Here are Five Questions with … Mike Yeo:

You're 7-0-2 in your past nine games and 12-1-2 in your past 15 games. It was streaky both hot and cold before that, including a five-game losing streak from Feb. 18-March 3. What has changed in the past month that you can put your finger on and say this is why we're winning games, this is why we've climbed the standings?

"At 5-on-5 we've been scoring more goals. I think that's the biggest thing. We lost five games in a row earlier and every one of those games we lost by one goal if you take away the empty net goals at the end of the game. We came out of that and we addressed some areas that we needed to be more effective in to be more dangerous offensively and I feel we've been doing a better job at that."

 

You look at the line of Jaden Schwartz, Alexander Steen and Vladimir Tarasenko and you see 59 points in 28 games since the coaching change. We know the skill that each one of those players have. Why does it work for them when they're all together?

"They're complementing each other really well right now. Obviously if you put one of them on the ice by themselves it's one thing to key on them. But right now the three of them are out there, so if you key on one guy that means somebody else is being isolated. That's what we're seeing more of right now. They've got individual skill to break players down 1-on-1 and they have the vision and hockey sense to get open in other areas. I just think they're a threat pretty much every time they're on the ice in the offensive zone because of that."

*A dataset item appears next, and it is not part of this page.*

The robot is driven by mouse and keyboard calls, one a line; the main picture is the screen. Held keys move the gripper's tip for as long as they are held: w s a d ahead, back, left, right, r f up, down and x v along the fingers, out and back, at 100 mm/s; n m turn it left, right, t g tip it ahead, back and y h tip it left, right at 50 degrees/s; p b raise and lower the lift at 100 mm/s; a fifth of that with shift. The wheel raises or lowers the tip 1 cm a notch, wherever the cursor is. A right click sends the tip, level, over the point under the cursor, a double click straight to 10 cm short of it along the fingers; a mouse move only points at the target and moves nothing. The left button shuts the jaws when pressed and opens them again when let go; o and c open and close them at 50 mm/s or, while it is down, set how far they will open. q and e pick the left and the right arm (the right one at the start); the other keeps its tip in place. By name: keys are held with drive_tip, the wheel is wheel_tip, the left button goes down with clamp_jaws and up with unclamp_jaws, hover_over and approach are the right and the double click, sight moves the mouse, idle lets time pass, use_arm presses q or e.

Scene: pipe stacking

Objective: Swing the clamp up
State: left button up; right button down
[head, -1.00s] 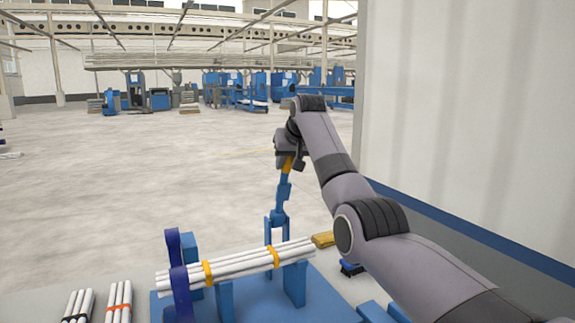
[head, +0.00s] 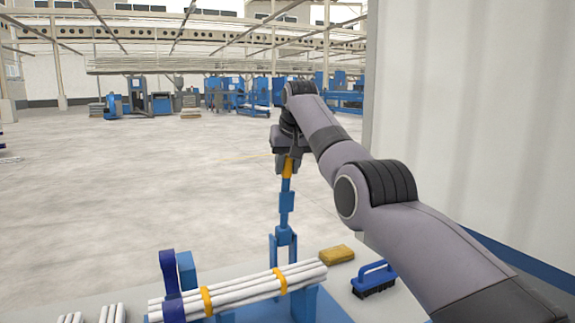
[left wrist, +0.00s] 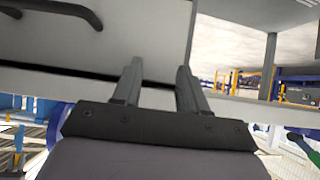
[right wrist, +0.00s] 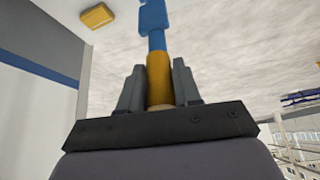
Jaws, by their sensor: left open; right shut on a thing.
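The blue clamp (head: 286,203) stands upright behind the pipe bundle in the head view, its forked lower end at the blue stand. My right gripper (head: 289,160) is shut on the clamp's yellow handle (right wrist: 160,78) at its top. In the right wrist view the fingers (right wrist: 159,88) sit on both sides of the handle, and the blue arm runs upward beyond it. The white pipe bundle (head: 240,290) with orange bands lies on the blue stand (head: 305,305), with a dark blue strap (head: 169,275) around its left end. My left gripper (left wrist: 157,85) is open and empty in the left wrist view.
A yellow sponge (head: 337,255) and a blue-handled brush (head: 374,279) lie on the table right of the stand. Smaller pipe bundles (head: 112,313) lie at the front left. A pale wall (head: 470,110) rises on the right. Open floor lies behind the table.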

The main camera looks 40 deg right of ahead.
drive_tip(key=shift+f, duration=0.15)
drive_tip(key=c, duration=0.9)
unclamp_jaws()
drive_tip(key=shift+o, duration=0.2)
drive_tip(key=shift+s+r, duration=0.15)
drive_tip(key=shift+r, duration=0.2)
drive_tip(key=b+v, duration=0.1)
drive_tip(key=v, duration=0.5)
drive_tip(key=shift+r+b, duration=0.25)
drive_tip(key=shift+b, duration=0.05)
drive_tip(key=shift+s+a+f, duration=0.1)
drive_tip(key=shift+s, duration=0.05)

Video: NSH@STL: Tarasenko pots scorcher from a tough angle

 

It's been 17 games since you traded Kevin Shattenkirk to the Washington Capitals. I was looking at the ice time numbers and Alex Pietrangelo has gone up about two minutes per game and Joel Edmundson has gone up about one minute per game since the trade. But on the whole it doesn't look like one player has taken on a drastically different role to fill the 20 minutes per game Shattenkirk was playing. So how have you guys made up for what you lost in Shattenkirk?

"I would say the overall minutes haven't changed drastically but maybe the situations that we're putting them on the ice for have, if that makes any sense. So it's not necessarily the quantity but somewhat the quality. So you've got a guy like Petro [Pietrangelo] who has jumped in on the No. 1 power-play unit and guys like [Jordan] Schmaltz and [Colton] Parayko who are taking on a bigger role on the second unit. All these guys have stepped up. Obviously you've got new guys coming into the lineup. [Carl] Gunnarsson and [Robert] Bortuzzo, both guys are out right now but for a long period of time those guys played big minutes and hard minutes for us. We've lost a number of players this year and mostly our group has done a really nice job of that next-man-up attitude. The only thing we've asked is when a player goes out somebody else obviously comes in and they have to prove that they deserve the opportunity and they belong, and we ask that everybody else raises their game another notch. Because we've been real strong in our team game I think that's supported a lot of the moves we've made. So it's been a good go here for the last little while."

 

None of this happens without goaltender Jake Allen playing the way he's playing. I've spoken a little bit about him with [Blues goalie coach] Martin Brodeur, but with Jake how much do you think his transformation this season has been a result of his mental attitude and how much is a result of his physical attributes? He had an .895 save percentage and 2.87 goals-against average in 36 games before the coaching change, and .945 and 1.63 in 22 games since.

"I would say it's a combination of the both [mental and physical]. I would say some of the physical things or some of the tactics that Marty has introduced, whether it's corrective or whether it's points of focus, it puts him in position to where he can go out and practice, work on things, prepare and go into the games very mentally prepared and very mentally sound. If something doesn't go right, if a goal goes in against him, Marty is quick to show why and I think what that's done is it's put all the control back on Jake. There is nothing that's happening that he can't figure out why it's happening. There's nothing happening that he's not sure of the reason and that puts all the control back on him. Certainly confidence is a huge part of it right now. You can see the confidence in him and his game, the way he's challenging, the way he's playing pucks, the way he makes hard saves look easy and he's not scrambling around the net. Obviously when your goaltender has confidence like that it feeds through the rest of your group."

 

You've been coaching in the NHL for a long time, but you can always learn and adapt. What did some time spent working with Ken Hitchcock do for you? What kind of insight did you gain?

"I would say that I prepare differently now. Watching him prepare his team, watching the way he handles game days, for me that was a real learning experience. I mean, obviously tactics and philosophies as far as how the game should be played, those are all very important things and I think all of us as coaches are students of the game, But when you're around a Hall of Fame coach like [Hitchcock] you see the way he operates day to day and you see the way he deals with players in certain situations. It's hard to pinpoint and point to one small thing, but it's just really how he handles himself that was real impressive to me and made it real easy to see why he's had so much success."